Et que deviennent ces gros lecteurs enfants ? Réponse simple : de gros lecteurs adultes ! Effectivement, 71 % des gros lecteurs adultes actuels lisaient souvent quand ils étaient petits, un phénomène qui s’accentue puisqu’ils n’étaient que 61 % en 1997.
La lecture d’enfance : une madeleine de Proust qui ne nous quitte pas adulte
La lecture est un marqueur à vie, et ce, quelle que soit l’époque. En 2017, 70 % des adultes ayant déclaré être lecteurs enfants se souviennent de leurs lectures d’enfance (livres, récits, romans). Parmi eux, 3 sur 4 sont capables de citer au moins un souvenir de lecture. Ce chiffre important témoigne à lui seul de la persistance des souvenirs de lectures d’enfance et de leur place dans la mémoire d’adulte.

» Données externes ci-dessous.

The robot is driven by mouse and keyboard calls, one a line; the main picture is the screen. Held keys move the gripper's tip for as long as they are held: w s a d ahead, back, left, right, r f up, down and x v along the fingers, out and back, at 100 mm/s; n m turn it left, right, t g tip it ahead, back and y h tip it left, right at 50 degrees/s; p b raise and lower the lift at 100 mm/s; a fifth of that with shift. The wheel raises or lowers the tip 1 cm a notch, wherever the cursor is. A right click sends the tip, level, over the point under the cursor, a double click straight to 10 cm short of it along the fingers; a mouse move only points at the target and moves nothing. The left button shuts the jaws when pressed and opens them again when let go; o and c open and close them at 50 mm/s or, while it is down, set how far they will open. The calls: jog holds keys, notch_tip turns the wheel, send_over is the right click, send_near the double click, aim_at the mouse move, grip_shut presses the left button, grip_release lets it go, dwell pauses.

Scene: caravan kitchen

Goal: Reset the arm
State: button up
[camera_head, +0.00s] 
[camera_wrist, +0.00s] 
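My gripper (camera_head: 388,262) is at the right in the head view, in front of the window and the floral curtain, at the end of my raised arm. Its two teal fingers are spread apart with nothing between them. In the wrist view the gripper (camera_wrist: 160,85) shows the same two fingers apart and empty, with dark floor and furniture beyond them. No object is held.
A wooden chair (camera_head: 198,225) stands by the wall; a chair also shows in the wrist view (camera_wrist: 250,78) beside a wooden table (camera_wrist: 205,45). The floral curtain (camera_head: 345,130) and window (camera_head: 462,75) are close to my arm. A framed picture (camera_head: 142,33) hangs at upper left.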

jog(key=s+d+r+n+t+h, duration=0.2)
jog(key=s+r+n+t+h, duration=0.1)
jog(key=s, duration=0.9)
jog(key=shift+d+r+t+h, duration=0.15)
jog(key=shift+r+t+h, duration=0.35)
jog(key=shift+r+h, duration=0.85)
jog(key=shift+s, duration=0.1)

« Les premières histoires qu’on nous a lues quand nous étions enfants restent dans nos mémoires comme une trace émotionnelle, mais nous gardons en tête encore plus intimement le souvenir de nos premières lectures autonomes, quand nous avons su vraiment lire tout seuls, nous pouvons même souvent nous remémorer où et quand nous les avons lues. La force des émotions procurées par la lecture est telle que nous en gardons à vie l’empreinte, alors que nous avons facilement oublié le jour où nous avons su faire du patin à roulettes ou du vélo. Aujourd’hui, des parents de lecteurs de J’aime lire nous écrivent ou nous appellent avec émotion pour retrouver l’histoire qui les a marqués enfant, et qu’il voudraient tant transmettre à leurs enfants. Ils peuvent nous décrire, 40 ans après, la narration, la place de tel ou tel dessin… sans se tromper ! » (Delphine Saulière, rédactrice en chef du magazine J’aime lire.)

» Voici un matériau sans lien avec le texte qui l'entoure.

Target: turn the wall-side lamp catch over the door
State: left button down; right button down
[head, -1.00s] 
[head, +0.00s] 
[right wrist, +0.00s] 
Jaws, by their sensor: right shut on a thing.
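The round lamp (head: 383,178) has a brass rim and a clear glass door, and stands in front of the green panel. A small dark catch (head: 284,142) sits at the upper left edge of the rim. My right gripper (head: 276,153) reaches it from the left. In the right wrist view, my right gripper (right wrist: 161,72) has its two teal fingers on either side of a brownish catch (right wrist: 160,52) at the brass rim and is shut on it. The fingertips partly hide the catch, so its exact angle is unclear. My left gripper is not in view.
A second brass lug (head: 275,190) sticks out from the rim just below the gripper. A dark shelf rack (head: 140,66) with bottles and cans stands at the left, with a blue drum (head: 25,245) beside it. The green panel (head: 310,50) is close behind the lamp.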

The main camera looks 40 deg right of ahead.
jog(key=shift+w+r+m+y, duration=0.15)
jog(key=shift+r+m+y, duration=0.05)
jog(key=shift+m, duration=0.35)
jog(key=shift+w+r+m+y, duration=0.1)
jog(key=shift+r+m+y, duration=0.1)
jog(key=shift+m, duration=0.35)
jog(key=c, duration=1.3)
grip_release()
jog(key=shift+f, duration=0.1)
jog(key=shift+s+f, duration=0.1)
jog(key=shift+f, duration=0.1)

Les personnages des lectures d’enfance des Français
Parfois un personnage ou un univers laisse à l’âge adulte des souvenirs impérissables. En 1997, si les grands classiques comme Jules Verne (8 % des répondants citaient l’auteur ou un de ses ouvrages) et la Comtesse de Ségur (6 %) arrivaient en tête du palmarès, ils côtoyaient des œuvres plus populaires comme Le Club des Cinq (6 %) et les romans issus de la Bibliothèque Rose (10 %). Dans les deux cas, on voyait le plaisir qu’avaient les enfants à retrouver des personnages au long cours. L’engouement pour les séries était déjà en germe.
Vingt ans plus tard, en 2017, l’attachement des adultes pour les séries de leur enfance se confirme et progresse. Les séries de la Bibliothèque Rose prennent la tête du palmarès avec 17 % (dont 12 % pour le seul Club des Cinq) mais décrochent sur les moins de 35 ans. La Bibliothèque Verte (5 % des répondants), les Martine (4 %) et la collection Chair de Poule lancée en 1995 (1 % au total, 4 % sur les moins de 35 ans) intègrent eux aussi le palmarès.

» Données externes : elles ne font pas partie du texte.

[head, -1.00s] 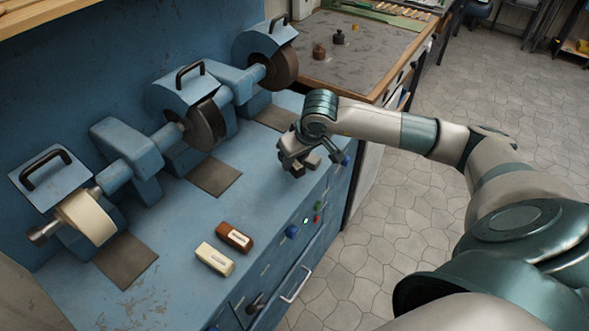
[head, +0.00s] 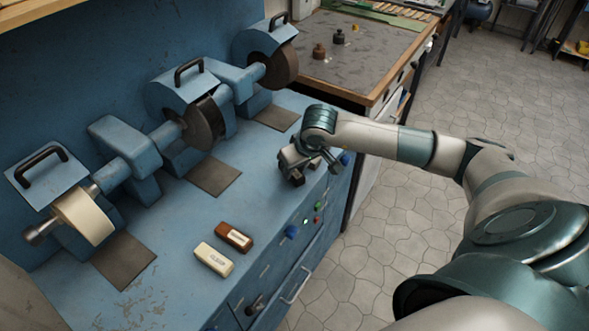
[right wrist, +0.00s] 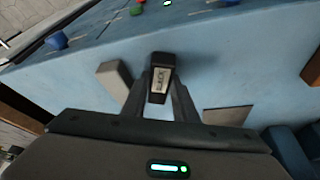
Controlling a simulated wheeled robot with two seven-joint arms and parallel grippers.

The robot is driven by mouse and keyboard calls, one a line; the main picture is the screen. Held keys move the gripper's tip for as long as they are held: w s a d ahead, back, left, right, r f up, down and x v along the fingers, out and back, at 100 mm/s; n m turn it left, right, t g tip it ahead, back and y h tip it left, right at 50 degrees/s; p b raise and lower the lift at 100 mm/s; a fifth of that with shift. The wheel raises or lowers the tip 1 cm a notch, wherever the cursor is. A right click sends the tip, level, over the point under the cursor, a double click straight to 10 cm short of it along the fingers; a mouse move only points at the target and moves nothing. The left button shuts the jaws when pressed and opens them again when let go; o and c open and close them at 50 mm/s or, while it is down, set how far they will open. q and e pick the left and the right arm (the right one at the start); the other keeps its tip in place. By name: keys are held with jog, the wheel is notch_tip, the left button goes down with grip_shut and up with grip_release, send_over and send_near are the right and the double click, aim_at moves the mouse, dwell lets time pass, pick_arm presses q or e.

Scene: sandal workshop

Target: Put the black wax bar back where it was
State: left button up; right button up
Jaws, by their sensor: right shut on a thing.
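My right gripper (head: 309,173) is over the blue bench top, near its front edge. It is shut on the black wax bar (right wrist: 160,75), which shows between the fingertips in the right wrist view with a pale label. In the head view the black bar (head: 297,179) shows only partly under the gripper. A grey bar (right wrist: 115,78) lies close beside it on the bench. I cannot tell if the black bar touches the bench. A brown bar (head: 234,237) and a cream bar (head: 214,259) lie further left along the front edge. My left gripper is not in view.
Grinding and polishing wheels (head: 203,122) stand along the back of the blue bench (head: 190,225), with dark mats (head: 214,176) in front. Knobs and buttons (head: 291,232) line the front face. A grey-topped table (head: 345,70) stands behind at the right.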

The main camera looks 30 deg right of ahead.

« Le personnage récurrent, qui vit de nombreuses aventures, qu’on retrouve et qu’on connaît de mieux en mieux au fil des histoires est un vecteur profond d’attachement pour les lecteurs. C’est pourquoi les séries sont adorées par les jeunes lecteurs ! Le magazine J’aime lire a ainsi, au fil des ans, vu émerger des personnages, plébiscités par les lecteurs, avec des apparitions régulières : L’espionne de Marie-Aude Murail, Crapounette de Bertrand Fichou, ou encore Thierry le ver de terre de Paul Martin. Dernière-née : Vampirette, qui en est à sa troisième aventure », explique Delphine Saulière.
Côté jeunes adultes (entre 25 et 34 ans), on note une forte disparité avec le palmarès général. La bande dessinée s’est nettement installée chez cette génération dans les habitudes de lectures enfant. Si elle n’était pas du tout citée en 1997, elle l’est pour 5 % des Français en 2017, et monte à 9 % chez les 25-30 ans. Elle ne semble plus être considérée par les parents comme un sous-genre, ce que confirme Delphine Saulière : « Enfin la bande dessinée est reconnue comme un genre littéraire à part entière, et pas seulement destinée à un public de “mauvais” lecteurs » ! Elle a ses festivals, ses auteurs cultes, ses sous-genres (la ligne claire, le manga…). Car la BD demande un effort de lecture particulier, obligeant l’œil à circuler entre l’image et les dialogues. Dès le numéro 1 de J’aime lire, la BD était présente dans le magazine, avec les ineffables Tom-Tom et Nana qui sont devenus des héros extraordinaires. À l’époque, la BD en France n’était pas spécialement destinée aux jeunes enfants. J’aime lire a su adapter cette façon de raconter des histoires en texte et en image aux lecteurs débutants. »
Le phénomène est le même sur la série Harry Potter dont le premier tome est paru en France en 1998. Le jeune héros à lunettes rondes est cité par 9 % des 25-30 ans contre 1 % toutes générations confondues.
Transmission : les parents d’aujourd’hui s’investissent dans les lectures de leurs enfants
L’enquête 2017 permet de révéler une évolution notable sur ce que les parents transmettent comme habitudes de lecture à leurs enfants. En 2017, plus de 6 parents sur 10 (63 %) ayant au moins un enfant entre 7 et 12 ans déclarent proposer des livres à leurs enfants qu’ils ont aimé au même âge. Ils n’étaient que 48 % en 1997, soit une progression de plus de 15 points. Plus les parents sont de grands lecteurs adultes, plus ils transmettent à leurs enfants leur goût pour la lecture : 90 % des gros lecteurs proposent ainsi souvent des ouvrages à leurs enfants.
Mais la transmission semble rester principalement une affaire de femmes : 73 % des femmes déclarent acheter ou proposer à leurs enfants des livres qu’elles ont aimés à leur âge, contre seulement 41 % des hommes. En 1997, 65 % des femmes et 49 % des hommes déclaraient acheter ou proposer à leurs enfants des livres qu’ils avaient aimés à leur âge.